Wednesday, May 21, 2003

Phil's Amnesty Badge Speaks Out

A Tug Boat Potemkin Exclusive

After Monday night's episode of 4 Corners, I decided enough was enough: it's no more Mr Nice Badge. I got in a good start on Tuesday morning, by snagging myself on the interfacing under the navy blue serge. That got Phil nicely frustrated so I got the chance to sink a good quarter centimetre of point into the ball of his thumb.

I guess that was the high-point of the day for me: from there it was on to the dreary round of public appearances. The radio interviews, like the one Phil did on AM, are the least embarassing: if it's done over the phone nobody gets to see me hanging around with Phil. Even the in studio interviews are tolerable: most of the reporters and production staff are used to seeing me and they don't make too much of a fuss about it these days. I think they understand how it is between Phil and me.

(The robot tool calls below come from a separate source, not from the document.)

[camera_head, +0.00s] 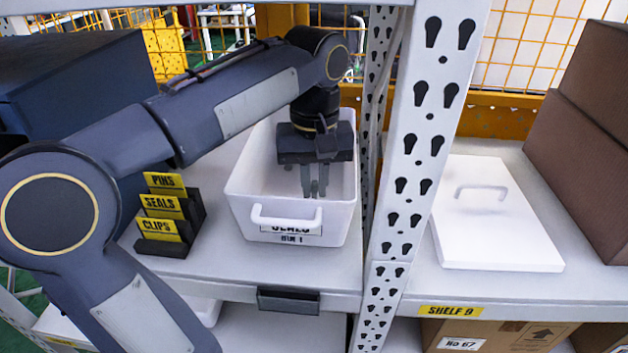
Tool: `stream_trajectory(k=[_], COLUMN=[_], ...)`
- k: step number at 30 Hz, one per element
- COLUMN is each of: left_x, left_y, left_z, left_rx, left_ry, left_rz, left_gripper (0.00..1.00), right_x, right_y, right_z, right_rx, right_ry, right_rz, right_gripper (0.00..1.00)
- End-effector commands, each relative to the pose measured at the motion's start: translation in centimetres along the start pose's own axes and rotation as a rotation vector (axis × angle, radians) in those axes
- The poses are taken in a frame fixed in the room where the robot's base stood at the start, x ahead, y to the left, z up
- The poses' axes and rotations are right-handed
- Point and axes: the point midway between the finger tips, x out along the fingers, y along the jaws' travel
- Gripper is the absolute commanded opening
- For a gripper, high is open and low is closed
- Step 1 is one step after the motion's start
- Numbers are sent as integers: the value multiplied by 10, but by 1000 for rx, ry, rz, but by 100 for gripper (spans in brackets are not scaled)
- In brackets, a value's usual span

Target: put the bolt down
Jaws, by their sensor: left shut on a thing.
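My left gripper (313,190) reaches down into an open white bin (339,214) on the left shelf. Its fingers point down between the bin's walls and are shut on the bolt, which is too small and too covered by the fingers to make out. I cannot tell whether the fingertips touch the bin floor. The bin has a front handle and a label partly hidden by it, with "BIN 1" below. My right gripper is out of view.
A black holder with yellow cards (165,207) reading PINS, SEALS and CLIPS stands left of the bin. A perforated post (410,170) rises close on its right. Beyond the post are a white lid (485,225) with a handle and brown boxes (590,130).

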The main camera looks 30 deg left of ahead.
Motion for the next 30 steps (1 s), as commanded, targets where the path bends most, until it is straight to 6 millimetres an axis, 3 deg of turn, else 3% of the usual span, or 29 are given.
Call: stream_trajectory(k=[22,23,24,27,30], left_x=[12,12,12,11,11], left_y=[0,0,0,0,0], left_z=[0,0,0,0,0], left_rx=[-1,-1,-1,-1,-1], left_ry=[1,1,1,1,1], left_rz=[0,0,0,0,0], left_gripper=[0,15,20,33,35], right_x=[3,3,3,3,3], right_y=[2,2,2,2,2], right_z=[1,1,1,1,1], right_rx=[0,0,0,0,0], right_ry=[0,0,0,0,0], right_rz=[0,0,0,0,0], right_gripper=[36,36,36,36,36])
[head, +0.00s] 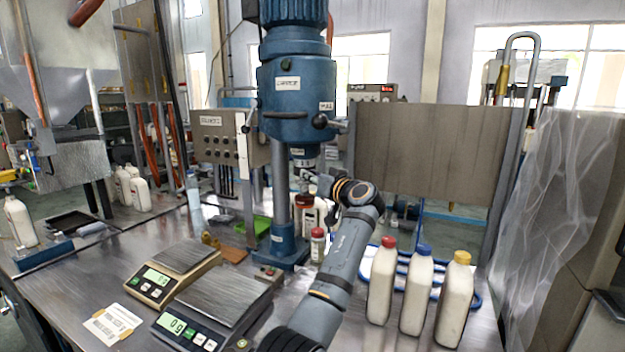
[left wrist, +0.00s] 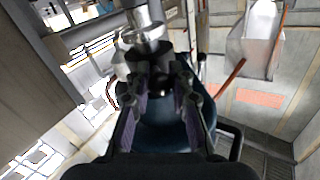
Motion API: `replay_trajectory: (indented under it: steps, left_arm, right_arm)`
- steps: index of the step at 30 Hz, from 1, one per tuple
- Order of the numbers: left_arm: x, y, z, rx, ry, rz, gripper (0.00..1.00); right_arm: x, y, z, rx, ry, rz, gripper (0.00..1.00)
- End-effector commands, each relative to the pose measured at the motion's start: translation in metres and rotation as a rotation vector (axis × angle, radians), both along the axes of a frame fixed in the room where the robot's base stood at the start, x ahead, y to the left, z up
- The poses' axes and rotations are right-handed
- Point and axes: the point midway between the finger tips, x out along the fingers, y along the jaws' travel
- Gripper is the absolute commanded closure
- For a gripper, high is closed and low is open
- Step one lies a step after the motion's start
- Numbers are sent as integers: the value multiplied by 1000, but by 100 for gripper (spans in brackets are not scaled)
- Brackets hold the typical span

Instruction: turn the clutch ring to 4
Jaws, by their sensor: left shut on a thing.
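The blue capping machine (head: 291,92) stands at the centre of the head view. Its spindle head points down, and the clutch ring (head: 305,163) is a small grey band low on it. My left gripper (head: 312,178) reaches up to the ring from the right and is shut on it. In the left wrist view my left gripper (left wrist: 160,84) has its fingers on either side of the dark ring, below a shiny metal cylinder (left wrist: 146,34). The numbers on the ring are too small or hidden to read. My right gripper is not in view.
Three white bottles with red (head: 381,282), blue (head: 417,290) and yellow caps (head: 455,300) stand at the right. Two scales (head: 218,300) sit at the front left. A small red-capped bottle (head: 317,246) stands beside my arm. A control box (head: 220,137) is left of the machine.

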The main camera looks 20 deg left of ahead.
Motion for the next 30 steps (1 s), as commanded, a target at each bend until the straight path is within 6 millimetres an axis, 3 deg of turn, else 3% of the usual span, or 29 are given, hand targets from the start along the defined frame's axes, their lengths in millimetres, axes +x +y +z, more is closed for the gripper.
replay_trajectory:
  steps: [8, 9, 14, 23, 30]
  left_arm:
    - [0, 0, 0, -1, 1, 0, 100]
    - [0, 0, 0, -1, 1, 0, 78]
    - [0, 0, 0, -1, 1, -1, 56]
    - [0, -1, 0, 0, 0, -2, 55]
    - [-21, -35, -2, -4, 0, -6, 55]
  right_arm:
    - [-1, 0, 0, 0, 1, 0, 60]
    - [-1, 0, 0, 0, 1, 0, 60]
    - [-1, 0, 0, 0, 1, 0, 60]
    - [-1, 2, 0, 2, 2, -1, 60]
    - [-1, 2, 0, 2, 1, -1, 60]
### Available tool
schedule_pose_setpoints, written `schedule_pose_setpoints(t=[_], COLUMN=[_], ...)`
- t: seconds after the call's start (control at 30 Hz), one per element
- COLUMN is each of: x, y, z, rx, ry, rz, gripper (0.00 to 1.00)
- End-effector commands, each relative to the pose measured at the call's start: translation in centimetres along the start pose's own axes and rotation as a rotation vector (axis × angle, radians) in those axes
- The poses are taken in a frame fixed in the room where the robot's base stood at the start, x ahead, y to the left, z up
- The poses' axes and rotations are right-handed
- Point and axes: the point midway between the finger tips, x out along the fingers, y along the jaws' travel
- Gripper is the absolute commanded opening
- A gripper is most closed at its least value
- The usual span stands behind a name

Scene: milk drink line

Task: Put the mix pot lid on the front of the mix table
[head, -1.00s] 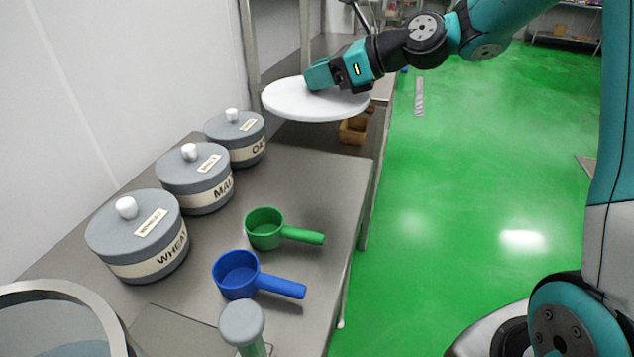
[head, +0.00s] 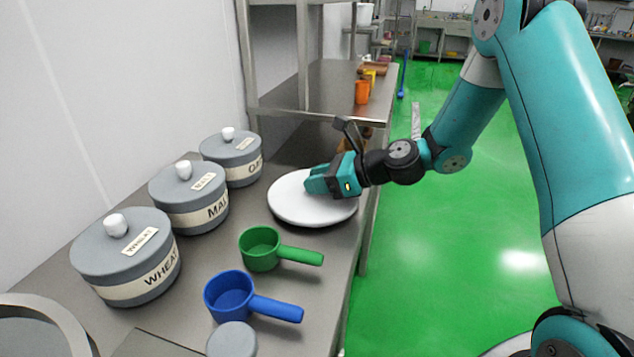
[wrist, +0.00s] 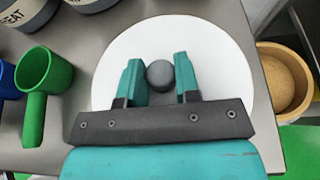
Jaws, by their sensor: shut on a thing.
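The mix pot lid (head: 290,205) is a flat white disc in the head view, level, low at the far right part of the steel mix table (head: 205,258). I cannot tell whether it touches the top or hangs just above it. My gripper (head: 320,182) is over the lid, reaching in from the right. In the wrist view, the fingers of my gripper (wrist: 159,65) stand on both sides of the lid's round grey knob (wrist: 160,76) and are shut on it. The white lid (wrist: 215,50) fills the area under them; the gripper body hides its near part.
Three grey lidded jars (head: 128,262) line the wall side. A green scoop (head: 262,250) and a blue scoop (head: 232,298) lie nearer, handles pointing right. A tan bowl (wrist: 285,80) shows beyond the table edge in the wrist view. A steel shelf (head: 320,95) stands behind.

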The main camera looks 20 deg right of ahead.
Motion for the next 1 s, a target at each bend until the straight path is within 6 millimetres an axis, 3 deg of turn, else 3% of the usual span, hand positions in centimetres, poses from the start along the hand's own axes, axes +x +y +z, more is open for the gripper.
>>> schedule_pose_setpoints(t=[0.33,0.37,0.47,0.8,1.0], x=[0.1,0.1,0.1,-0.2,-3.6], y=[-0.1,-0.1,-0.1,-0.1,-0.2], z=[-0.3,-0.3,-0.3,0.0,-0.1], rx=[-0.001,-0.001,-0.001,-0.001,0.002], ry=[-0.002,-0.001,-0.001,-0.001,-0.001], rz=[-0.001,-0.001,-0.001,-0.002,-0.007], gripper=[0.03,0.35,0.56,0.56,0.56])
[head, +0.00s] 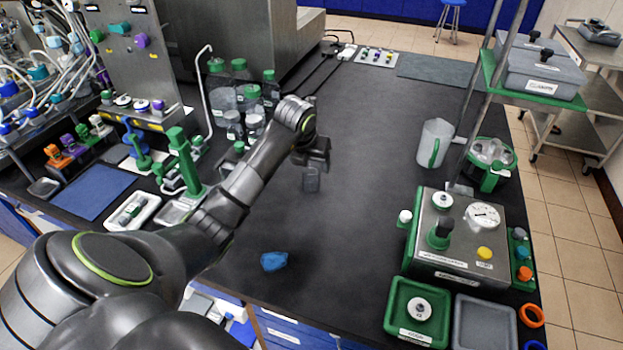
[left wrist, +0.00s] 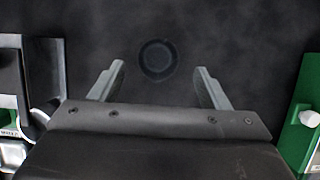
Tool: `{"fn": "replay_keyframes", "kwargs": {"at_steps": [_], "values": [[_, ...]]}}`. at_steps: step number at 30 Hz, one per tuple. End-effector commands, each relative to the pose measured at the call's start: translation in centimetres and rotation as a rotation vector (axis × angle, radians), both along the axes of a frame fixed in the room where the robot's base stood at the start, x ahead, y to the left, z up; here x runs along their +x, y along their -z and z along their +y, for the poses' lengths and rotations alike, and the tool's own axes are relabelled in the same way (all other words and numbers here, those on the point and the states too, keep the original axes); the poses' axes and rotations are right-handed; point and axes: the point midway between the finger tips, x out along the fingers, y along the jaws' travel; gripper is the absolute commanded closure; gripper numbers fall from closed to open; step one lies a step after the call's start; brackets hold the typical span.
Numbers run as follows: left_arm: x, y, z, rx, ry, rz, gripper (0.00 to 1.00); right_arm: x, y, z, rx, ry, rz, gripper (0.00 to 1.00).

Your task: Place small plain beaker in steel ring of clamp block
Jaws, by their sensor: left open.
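My left gripper (head: 313,170) is over the open middle of the black bench. In the left wrist view its two fingers (left wrist: 160,69) are spread wide with nothing held between them. A small dark round thing with a paler rim (left wrist: 157,60) shows between and just beyond the fingertips, apart from both. It looks like the small plain beaker seen from above, but it is very dark. In the head view I cannot separate it from the gripper. A green upright fixture (head: 183,162) stands left of my arm; I cannot tell whether it is the clamp block. No steel ring is clear.
Several green-capped bottles (head: 241,80) stand behind my arm. A blue crumpled thing (head: 273,261) lies near the front edge. At right are a clear jug (head: 434,143), a steel control box (head: 458,235) and a green tray (head: 394,322). The bench between is clear.

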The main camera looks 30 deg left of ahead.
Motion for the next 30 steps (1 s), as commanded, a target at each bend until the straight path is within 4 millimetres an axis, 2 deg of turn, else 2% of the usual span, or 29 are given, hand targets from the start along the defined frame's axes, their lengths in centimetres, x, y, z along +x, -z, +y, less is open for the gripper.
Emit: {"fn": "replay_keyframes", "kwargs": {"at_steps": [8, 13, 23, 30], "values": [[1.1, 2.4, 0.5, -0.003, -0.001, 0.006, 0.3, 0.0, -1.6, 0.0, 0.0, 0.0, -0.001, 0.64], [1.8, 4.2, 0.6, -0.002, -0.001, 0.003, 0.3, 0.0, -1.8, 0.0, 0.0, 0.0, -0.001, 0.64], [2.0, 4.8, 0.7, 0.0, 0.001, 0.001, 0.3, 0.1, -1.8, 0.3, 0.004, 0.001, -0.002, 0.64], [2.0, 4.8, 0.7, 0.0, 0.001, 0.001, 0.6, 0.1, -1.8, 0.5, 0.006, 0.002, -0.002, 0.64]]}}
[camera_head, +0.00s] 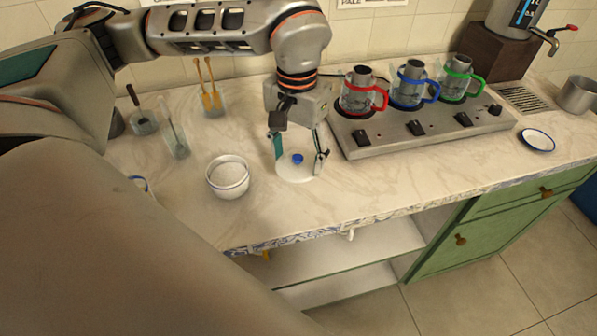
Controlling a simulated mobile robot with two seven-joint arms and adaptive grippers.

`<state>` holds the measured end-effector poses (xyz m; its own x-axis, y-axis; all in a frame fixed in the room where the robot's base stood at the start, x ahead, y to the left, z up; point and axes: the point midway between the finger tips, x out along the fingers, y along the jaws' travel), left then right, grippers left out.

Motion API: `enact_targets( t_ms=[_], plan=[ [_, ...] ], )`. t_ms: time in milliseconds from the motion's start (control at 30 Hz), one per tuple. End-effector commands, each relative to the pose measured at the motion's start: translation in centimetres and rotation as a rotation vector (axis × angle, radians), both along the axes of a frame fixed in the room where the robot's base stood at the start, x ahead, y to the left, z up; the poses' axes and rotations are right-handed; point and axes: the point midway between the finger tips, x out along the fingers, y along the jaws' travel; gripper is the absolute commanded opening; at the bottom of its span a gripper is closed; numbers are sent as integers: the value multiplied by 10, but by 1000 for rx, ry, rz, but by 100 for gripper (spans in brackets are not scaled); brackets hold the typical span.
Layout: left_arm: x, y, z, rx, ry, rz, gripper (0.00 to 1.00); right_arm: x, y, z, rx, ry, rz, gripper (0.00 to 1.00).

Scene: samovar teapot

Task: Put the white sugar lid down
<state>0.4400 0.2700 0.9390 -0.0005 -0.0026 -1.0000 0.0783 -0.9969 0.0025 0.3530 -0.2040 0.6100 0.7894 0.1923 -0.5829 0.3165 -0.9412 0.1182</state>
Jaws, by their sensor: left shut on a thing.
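The white sugar lid (294,174) is a round white disc with a blue knob (297,159), on or just above the marble counter; I cannot tell whether it touches. My left gripper (299,158) points down from above, with one finger on each side of the lid, and is shut on it. The white sugar bowl (228,190) stands uncovered to the left of the lid, with pale contents showing inside. My right gripper is not in view.
A metal stove (430,134) with red-, blue- and green-handled glass pots stands right of the lid. Glass jars with utensils (176,142) stand at left. A blue-rimmed saucer (537,141) lies at right. The counter's front edge (345,224) is near; marble before the stove is clear.

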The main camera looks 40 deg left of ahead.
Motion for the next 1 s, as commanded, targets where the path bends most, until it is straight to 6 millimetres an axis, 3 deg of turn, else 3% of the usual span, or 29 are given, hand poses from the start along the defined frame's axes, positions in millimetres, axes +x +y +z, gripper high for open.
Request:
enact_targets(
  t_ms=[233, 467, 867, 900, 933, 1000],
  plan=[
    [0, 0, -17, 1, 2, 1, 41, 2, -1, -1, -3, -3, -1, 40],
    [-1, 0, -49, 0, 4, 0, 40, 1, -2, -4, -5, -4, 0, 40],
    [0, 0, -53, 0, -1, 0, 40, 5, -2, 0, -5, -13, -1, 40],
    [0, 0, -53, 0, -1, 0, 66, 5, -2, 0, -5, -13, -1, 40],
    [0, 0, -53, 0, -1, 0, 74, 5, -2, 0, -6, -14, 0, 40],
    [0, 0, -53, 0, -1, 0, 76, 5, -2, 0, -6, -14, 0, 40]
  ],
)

It's the television interviews, like last night's 7.30 Report interview with Kerry O'Brien that are really hell. Even with the ABC's low reputation and ratings, you can't help thinking about the hundreds of people who look up to you as a sort of symbol and how disappointed they must be at the company you're keeping. The next time he leaves me pinned to his suit when he sends it to the dry cleaners, I'm off. Let's see him try to get a replacement.

Monday, May 19, 2003

What Ken Said

(Give or take the occasional quibble)

Tonight's Four Corners program, depicting conditions in the Woomera Detention Centre, was truly horrifying. Although some of the detainee behaviour would have been very difficult for even well-resourced, trained and motivated management to control effectively, it's clear that the US-controlled Australian Correctional Management was none of those things. Conditions and senior management attitudes of the sort recounted on Four Corners have no place in any civilised country. I suppose we should make some allowances for the possibility that some of the interviewed former ACM staff may have had personal axes to grind, but the sheer number of staff interviewed and the remarkable unanimity of experiences recounted mean that the program's allegations can't simply be rejected and ignored (although that's probably what Minister Ruddock will try to do).